# OBJECTIVE:
From the entries below, copy exactly the lines from the one that contains "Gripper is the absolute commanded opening" through the one that contains "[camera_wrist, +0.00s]", both included, and only those.

---------- SUPPLIED RECORDS ----------

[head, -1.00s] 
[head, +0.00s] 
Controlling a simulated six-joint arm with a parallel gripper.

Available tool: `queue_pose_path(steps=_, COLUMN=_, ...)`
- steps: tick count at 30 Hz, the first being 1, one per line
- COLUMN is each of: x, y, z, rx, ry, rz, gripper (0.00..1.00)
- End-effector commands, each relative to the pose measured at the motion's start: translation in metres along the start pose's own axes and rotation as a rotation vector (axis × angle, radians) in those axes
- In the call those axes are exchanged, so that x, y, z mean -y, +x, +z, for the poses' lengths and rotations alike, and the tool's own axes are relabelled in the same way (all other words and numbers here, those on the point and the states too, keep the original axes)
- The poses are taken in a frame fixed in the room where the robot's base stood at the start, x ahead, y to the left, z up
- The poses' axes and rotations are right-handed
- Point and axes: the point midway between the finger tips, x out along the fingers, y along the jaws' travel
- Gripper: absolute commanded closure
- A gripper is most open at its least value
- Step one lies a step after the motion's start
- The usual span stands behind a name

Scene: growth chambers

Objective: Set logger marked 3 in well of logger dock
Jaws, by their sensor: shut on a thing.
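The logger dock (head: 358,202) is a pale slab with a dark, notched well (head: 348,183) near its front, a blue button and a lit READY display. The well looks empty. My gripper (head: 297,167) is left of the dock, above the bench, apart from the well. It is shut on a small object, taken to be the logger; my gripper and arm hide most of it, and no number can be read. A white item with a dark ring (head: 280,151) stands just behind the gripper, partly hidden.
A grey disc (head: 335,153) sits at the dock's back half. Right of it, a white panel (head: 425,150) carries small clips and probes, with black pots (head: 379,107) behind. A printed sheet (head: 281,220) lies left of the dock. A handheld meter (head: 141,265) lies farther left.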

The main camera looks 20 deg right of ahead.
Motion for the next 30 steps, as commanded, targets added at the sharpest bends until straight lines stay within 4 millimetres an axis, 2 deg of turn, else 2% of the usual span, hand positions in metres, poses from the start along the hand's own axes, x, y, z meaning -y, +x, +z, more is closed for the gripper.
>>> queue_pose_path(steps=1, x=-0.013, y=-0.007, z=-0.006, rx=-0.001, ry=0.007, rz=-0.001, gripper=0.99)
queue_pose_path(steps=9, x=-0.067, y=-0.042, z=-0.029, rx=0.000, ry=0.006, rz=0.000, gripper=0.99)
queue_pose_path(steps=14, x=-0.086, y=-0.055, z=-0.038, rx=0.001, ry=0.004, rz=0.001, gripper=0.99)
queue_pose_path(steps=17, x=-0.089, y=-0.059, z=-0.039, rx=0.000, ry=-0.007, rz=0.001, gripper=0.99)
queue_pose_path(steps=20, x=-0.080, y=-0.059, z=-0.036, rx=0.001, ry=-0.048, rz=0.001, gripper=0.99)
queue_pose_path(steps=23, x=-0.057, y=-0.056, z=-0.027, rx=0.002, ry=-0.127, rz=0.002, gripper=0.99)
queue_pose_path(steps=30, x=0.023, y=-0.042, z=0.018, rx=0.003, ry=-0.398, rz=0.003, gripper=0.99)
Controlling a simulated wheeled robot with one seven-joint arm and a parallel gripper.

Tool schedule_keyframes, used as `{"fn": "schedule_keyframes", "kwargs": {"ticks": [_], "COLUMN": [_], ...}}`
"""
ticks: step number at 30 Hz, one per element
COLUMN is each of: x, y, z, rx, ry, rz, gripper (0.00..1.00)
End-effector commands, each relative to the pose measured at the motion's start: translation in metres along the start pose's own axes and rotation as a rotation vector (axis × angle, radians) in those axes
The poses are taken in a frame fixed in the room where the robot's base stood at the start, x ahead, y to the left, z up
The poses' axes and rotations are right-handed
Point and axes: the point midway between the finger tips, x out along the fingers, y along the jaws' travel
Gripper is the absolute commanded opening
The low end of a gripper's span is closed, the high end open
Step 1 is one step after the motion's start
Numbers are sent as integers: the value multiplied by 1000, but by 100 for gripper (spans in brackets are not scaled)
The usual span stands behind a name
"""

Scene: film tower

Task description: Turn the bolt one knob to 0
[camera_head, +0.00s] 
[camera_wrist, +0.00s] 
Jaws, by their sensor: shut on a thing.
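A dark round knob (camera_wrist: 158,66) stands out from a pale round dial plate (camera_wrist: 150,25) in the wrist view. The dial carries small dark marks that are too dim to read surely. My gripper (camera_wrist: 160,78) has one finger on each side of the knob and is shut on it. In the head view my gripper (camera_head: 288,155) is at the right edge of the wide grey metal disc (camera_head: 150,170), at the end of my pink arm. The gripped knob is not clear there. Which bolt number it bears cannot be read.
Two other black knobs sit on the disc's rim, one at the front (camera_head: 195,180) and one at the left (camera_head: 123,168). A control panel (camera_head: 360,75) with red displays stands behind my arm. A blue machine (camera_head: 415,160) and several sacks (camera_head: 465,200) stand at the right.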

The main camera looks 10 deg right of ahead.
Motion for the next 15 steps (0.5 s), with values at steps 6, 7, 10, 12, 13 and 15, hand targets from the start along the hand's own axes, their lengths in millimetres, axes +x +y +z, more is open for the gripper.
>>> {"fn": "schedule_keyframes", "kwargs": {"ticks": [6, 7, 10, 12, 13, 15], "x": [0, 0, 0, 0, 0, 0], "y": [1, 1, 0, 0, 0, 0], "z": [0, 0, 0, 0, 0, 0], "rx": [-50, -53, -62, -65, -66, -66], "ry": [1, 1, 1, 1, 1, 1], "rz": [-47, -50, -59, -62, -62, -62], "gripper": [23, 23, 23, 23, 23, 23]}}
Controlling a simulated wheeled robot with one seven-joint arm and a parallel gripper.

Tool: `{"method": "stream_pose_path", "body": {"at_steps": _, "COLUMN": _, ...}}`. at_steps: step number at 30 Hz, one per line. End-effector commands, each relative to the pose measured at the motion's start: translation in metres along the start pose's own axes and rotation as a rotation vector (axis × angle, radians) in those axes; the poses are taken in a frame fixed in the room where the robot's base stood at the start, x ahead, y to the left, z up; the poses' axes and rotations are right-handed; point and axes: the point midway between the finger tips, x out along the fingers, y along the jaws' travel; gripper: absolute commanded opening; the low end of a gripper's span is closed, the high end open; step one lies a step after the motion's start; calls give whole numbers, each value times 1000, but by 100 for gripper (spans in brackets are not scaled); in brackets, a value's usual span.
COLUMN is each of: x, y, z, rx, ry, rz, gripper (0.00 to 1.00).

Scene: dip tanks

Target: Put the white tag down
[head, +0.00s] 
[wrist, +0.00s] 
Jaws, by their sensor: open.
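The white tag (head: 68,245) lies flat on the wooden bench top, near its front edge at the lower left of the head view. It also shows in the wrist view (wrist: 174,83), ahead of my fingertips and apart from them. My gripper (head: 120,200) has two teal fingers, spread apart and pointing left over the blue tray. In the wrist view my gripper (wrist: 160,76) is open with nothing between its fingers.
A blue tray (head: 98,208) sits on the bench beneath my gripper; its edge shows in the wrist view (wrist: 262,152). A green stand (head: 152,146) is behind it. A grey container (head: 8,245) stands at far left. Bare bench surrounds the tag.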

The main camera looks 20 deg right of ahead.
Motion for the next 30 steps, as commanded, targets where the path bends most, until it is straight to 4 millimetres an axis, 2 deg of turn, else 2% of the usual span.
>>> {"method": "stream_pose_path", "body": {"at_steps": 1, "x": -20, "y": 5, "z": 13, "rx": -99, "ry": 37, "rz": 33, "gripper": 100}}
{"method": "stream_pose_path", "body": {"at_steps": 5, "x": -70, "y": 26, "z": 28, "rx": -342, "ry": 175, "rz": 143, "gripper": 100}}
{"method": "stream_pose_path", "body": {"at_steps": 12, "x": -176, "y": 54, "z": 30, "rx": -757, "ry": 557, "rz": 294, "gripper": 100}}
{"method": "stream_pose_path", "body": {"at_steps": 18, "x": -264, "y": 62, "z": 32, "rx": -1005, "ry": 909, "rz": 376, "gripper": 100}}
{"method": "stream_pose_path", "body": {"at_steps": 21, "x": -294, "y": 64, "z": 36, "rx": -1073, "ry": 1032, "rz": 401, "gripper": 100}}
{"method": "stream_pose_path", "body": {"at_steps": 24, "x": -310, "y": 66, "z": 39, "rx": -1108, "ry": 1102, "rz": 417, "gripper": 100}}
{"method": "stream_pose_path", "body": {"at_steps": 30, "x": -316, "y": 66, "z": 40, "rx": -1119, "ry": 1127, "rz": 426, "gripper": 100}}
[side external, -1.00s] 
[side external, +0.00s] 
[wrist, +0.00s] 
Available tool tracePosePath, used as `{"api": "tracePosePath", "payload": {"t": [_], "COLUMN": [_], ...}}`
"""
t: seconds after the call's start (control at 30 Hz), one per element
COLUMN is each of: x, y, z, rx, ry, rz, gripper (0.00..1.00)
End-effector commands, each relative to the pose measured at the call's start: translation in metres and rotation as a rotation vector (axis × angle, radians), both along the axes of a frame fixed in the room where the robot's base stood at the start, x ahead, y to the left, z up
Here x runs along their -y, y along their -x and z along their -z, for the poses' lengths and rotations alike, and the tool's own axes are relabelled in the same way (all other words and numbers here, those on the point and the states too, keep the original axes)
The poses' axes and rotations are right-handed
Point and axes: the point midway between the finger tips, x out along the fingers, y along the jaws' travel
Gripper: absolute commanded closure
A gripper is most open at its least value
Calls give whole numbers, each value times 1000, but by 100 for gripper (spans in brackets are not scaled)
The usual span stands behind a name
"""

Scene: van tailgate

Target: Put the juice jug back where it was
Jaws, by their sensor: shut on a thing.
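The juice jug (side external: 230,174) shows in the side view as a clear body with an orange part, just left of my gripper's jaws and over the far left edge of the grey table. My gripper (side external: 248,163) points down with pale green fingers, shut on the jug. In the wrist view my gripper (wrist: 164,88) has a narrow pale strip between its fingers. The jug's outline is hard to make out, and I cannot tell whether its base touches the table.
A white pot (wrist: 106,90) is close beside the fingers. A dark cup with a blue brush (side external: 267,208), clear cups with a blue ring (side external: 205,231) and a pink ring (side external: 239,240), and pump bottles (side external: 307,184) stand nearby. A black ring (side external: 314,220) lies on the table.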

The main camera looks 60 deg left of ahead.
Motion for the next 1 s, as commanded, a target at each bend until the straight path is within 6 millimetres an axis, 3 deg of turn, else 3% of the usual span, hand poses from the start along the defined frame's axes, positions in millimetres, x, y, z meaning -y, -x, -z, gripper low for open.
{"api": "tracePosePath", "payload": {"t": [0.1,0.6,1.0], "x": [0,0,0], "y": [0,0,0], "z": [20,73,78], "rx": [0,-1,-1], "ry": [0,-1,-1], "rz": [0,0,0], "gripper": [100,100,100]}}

----------

# COMPLETE OUTPUT:
Gripper is the absolute commanded opening
The low end of a gripper's span is closed, the high end open
Step 1 is one step after the motion's start
Numbers are sent as integers: the value multiplied by 1000, but by 100 for gripper (spans in brackets are not scaled)
The usual span stands behind a name
"""

Scene: film tower

Task description: Turn the bolt one knob to 0
[camera_head, +0.00s] 
[camera_wrist, +0.00s] 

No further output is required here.